Speaking on the issue of false claims, a concern and criticism the #MeTooNamibia movement has raised, Theron said those falsely accused are advised to seek professional help and have the option of laying charges, the same route open to survivors.

Theron nevertheless noted that in her experience “false claims are about 1% of all cases reported”.



Why now?

“The #MeToo movement happened on a social media platform because a lot of these women felt that their voices weren't being heard. That the people who they shared their story with, were not taking them seriously,” Charlemagne Husselmann of Lifeline/Childline Namibia explained yesterday.

She said it's not about public shaming, but for many survivors social media was a platform that enabled them to “have their voice and story heard, for people to take them seriously”.

Activist Alna Dall said instead of asking “why now”, the question should be: “Why this? Why so many accounts of sexual assault on women? Why do men in our society not have a clear grasp of consent? Why have they, repeatedly, used their positions, strengths and privilege to objectify and sexually assault the bodies of young women?”

First Lady Monica Geingos said yesterday the #MeToo movement is being driven by a “different generation of young women who do not accept what we accepted”.

She said the role the organisations that have joined the #MeTooNamibia alliance is to support, amplify and protect the voices of those spearheading the movement itself.

“This not our movement; it's the movement of those who were brave enough to stand up.”
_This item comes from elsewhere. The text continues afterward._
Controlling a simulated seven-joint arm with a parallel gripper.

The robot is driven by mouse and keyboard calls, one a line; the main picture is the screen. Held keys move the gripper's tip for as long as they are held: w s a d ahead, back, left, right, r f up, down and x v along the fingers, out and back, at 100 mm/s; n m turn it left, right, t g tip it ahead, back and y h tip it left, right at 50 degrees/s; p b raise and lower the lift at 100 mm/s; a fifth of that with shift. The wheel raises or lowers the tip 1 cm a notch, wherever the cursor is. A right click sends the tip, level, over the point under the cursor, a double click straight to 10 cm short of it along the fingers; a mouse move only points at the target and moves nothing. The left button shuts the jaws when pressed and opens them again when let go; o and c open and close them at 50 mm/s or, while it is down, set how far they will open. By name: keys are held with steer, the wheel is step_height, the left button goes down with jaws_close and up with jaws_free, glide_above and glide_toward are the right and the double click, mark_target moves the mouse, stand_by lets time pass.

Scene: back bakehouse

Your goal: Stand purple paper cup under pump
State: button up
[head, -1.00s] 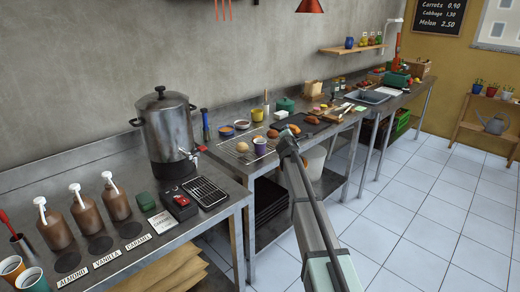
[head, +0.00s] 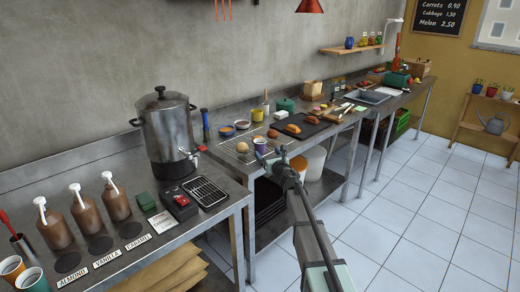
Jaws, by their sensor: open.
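Three brown pump bottles with white pump heads stand on the near counter at left: almond (head: 54,229), vanilla (head: 85,212) and caramel (head: 116,200). A dark round spot lies in front of each, and none holds a cup.
An orange cup (head: 11,268) and a teal cup (head: 32,279) stand at the near left corner. A large metal urn (head: 168,130), a red-and-black device (head: 180,203) and a drip grate (head: 205,191) stand between the bottles and the purple cup. A bread roll (head: 242,148) sits left of the cup.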

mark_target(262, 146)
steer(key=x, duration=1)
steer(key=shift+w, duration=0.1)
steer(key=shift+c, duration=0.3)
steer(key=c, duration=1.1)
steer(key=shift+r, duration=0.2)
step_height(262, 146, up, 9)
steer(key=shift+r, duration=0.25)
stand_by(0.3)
Geingos noted that few, if any women in Namibia, have been exempt from some type of sexual harassment, coercion, sexual assault or rape.

“Every single woman sitting in this room, if they read the definition carefully, has somehow either been coerced, sexually assaulted or raped, and continues to deal with the untreated trauma related to that. So if we didn't get assistance for ourselves, we have an obligation to give it to those brave enough to speak up.”

Theron added that despite the challenges and fears related to holding perpetrators accountable, speaking up is crucial.
“When we deal with the survivor, I tell them straight that its’ not about winning or losing the case. Your role is to tell the truth”.
She warned that the “culture of silence and secrecy and condemnation” has contributed to severe suffering by survivors and allowed perpetrators to continue abusing.
James Itana of the Regain Trust said sexual violence remains the most commonly reported form of gender-based violence in the country.
He warned that the current backlash against the #MeToo stories and survivors is disappointing and called on men to stand up and support the movement.
“We are very quick to pitch this as a battle against the sexes, but we forget that we are fathers, we are brothers, uncles, friends and it doesn’t make sense for me to say the issue of sexual assault is an issue that only affects women. It is something that directly affects us as men.”